PANEL: The Spiritual Senses in Modern Literature
20/05/2024 12:15 - 16:30
HALL: FATESI - TRIPPODO

Proponent: Gavrilyuk P., Pfau T.

Chair: Pfau T.

Speaker: Contino P., Gavrilyuk P., Pfau T.

The three requested sessions aim to explore the role of the spiritual senses in modern literature (post-1800), specifically, how the claims and concepts advanced by the long theological tradition of the spiritual senses are revived, inflected, and dramatized in modern poetry & prose. Particular attention will be given to theologically "literate" writers (e.g., Hopkins, Dostoevsky, Claudel, Eliot, Milosz, D. Jones, G. Hill). The premise is that "creative intuition" (Maritain), by integrating the spiritual and material, draws our attention to the revelatory, theologically significant character of all appearance. Unique about this constellation is the fact that, after 1700, the object of a narrative quest or of focalized, lyric attention by and large no longer involves God.  Instead, plot, story, and setting of much modern literature are defined by the transient goods of the saeculum (e.g., wealth, power, influence).

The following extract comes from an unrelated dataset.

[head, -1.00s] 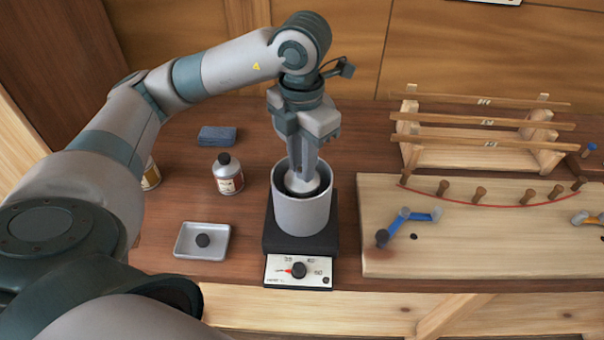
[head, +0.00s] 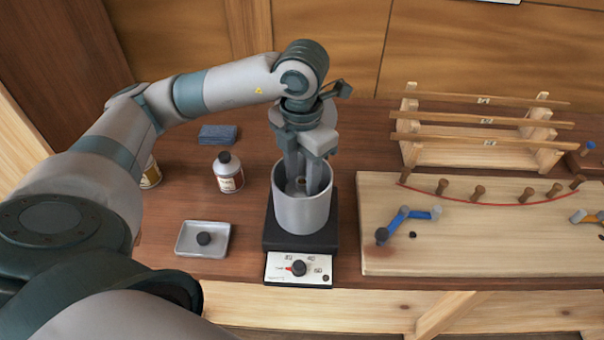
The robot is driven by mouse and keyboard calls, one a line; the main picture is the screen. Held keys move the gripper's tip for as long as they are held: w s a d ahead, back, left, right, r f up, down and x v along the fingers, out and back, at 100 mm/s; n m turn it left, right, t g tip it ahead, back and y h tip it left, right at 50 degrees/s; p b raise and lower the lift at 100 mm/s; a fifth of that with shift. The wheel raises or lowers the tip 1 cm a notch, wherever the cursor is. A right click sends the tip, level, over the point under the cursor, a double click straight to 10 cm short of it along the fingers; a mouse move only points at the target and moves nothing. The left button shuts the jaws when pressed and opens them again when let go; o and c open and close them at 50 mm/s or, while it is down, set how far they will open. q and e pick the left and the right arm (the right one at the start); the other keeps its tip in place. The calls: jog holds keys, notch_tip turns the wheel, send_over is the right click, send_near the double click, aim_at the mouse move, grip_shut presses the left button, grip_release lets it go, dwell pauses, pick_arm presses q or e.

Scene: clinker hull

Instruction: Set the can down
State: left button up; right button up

Consequently, instances of spiritual perception in modern literature are typically framed less as fulfilling than as disrupting what Husserl calls the "natural perspective" (natürliche Einstellung) that individuals and communities have on their life-world. In the wake of Romanticism, modern literature frequently features characters deeply perplexed by the insoluble conflict between a calculative notion of rationality and numinous meanings "sensed" as incontrovertibly real, as is the case in the Romantic sublime and in epiphanic modernism.